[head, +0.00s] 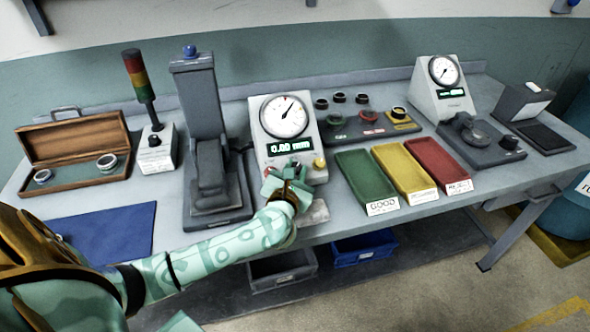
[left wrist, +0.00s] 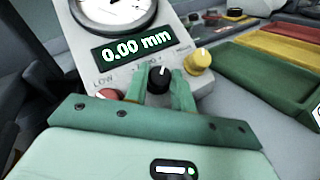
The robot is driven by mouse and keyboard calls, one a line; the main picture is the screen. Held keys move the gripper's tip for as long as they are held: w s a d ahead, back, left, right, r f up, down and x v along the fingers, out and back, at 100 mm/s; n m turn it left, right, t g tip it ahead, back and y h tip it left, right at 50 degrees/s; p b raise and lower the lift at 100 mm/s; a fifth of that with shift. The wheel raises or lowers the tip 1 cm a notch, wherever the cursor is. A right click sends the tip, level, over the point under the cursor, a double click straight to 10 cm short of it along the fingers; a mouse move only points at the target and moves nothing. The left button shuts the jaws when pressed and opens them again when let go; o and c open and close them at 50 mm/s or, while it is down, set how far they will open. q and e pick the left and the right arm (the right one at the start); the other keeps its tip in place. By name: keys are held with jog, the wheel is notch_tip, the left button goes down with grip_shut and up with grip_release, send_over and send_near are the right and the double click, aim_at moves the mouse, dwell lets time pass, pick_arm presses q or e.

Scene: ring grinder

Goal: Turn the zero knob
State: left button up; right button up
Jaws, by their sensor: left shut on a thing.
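The gauge box (head: 262,135) stands on the bench with a round dial (head: 284,116) and a display reading 0.00 mm. On its lower front are a red knob (left wrist: 110,96), a black knob (left wrist: 158,80) in the middle and a yellow knob (left wrist: 198,61) at the right. I take the black one as the zero knob; its label is hidden. My left gripper (left wrist: 158,88) is shut on the black knob, with one green finger on each side. In the head view, my left gripper (head: 287,181) covers most of the lower front. My right gripper is not in view.
A dark grey press-like stand (head: 208,140) is close left of the gauge box. Green (head: 352,162), yellow (head: 388,153) and red (head: 424,148) trays lie to its right. A wooden case (head: 75,142) and blue mat (head: 105,235) are at the left.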

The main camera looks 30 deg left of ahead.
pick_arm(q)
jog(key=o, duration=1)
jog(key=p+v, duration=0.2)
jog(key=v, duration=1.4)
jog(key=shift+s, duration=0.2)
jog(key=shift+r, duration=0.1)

• **Your instructions**: Copy the listing word for word, excluding its pictures.

• **Output below**:
[head, +0.00s] 
[left wrist, +0.00s] 
The robot is driven by mouse and keyboard calls, one a line; the main picture is the screen. Held keys move the gripper's tip for as long as they are held: w s a d ahead, back, left, right, r f up, down and x v along the fingers, out and back, at 100 mm/s; n m turn it left, right, t g tip it ahead, back and y h tip it left, right at 50 degrees/s; p b raise and lower the lift at 100 mm/s; a fifth of that with shift. The wheel raises or lowers the tip 1 cm a notch, wherever the cursor is. A right click sends the tip, level, over the point under the cursor, a double click straight to 10 cm short of it along the fingers; a mouse move only points at the target and moves nothing. The left button shuts the jaws when pressed and opens them again when let go; o and c open and close them at 50 mm/s or, while it is down, set how far they will open. q and e pick the left and the right arm (the right one at the start); the other keeps its tip in place. By name: keys are held with jog, the wheel is notch_tip, the left button goes down with grip_shut and up with grip_release, send_over and send_near are the right and the double click, aim_at moves the mouse, dwell lets time pass, pick_arm presses q or e.

Scene: ring grinder

Goal: Turn the zero knob
State: left button up; right button up
Jaws, by their sensor: left shut on a thing.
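The gauge box (head: 262,135) stands on the bench with a round dial (head: 284,116) and a display reading 0.00 mm. On its lower front are a red knob (left wrist: 110,96), a black knob (left wrist: 158,80) in the middle and a yellow knob (left wrist: 198,61) at the right. I take the black one as the zero knob; its label is hidden. My left gripper (left wrist: 158,88) is shut on the black knob, with one green finger on each side. In the head view, my left gripper (head: 287,181) covers most of the lower front. My right gripper is not in view.
A dark grey press-like stand (head: 208,140) is close left of the gauge box. Green (head: 352,162), yellow (head: 388,153) and red (head: 424,148) trays lie to its right. A wooden case (head: 75,142) and blue mat (head: 105,235) are at the left.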

The main camera looks 30 deg left of ahead.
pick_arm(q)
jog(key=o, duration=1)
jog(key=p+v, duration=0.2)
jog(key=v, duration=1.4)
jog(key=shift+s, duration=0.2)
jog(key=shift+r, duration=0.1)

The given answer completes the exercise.